Problem
Exactly repeat the full listing that follows.
[Begin Information provided]
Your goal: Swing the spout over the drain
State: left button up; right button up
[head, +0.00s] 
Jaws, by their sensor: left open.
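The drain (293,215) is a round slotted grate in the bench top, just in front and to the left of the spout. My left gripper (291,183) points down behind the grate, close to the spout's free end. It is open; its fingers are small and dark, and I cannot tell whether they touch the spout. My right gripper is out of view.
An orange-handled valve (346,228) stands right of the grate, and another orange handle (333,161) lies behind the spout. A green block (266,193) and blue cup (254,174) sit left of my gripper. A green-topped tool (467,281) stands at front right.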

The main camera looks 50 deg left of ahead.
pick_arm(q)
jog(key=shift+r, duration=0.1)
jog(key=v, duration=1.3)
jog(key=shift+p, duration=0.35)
[End Information provided]
Result
Your goal: Swing the spout over the drain
State: left button up; right button up
[head, +0.00s] 
Jaws, by their sensor: left open.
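The drain (293,215) is a round slotted grate in the bench top, just in front and to the left of the spout. My left gripper (291,183) points down behind the grate, close to the spout's free end. It is open; its fingers are small and dark, and I cannot tell whether they touch the spout. My right gripper is out of view.
An orange-handled valve (346,228) stands right of the grate, and another orange handle (333,161) lies behind the spout. A green block (266,193) and blue cup (254,174) sit left of my gripper. A green-topped tool (467,281) stands at front right.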

The main camera looks 50 deg left of ahead.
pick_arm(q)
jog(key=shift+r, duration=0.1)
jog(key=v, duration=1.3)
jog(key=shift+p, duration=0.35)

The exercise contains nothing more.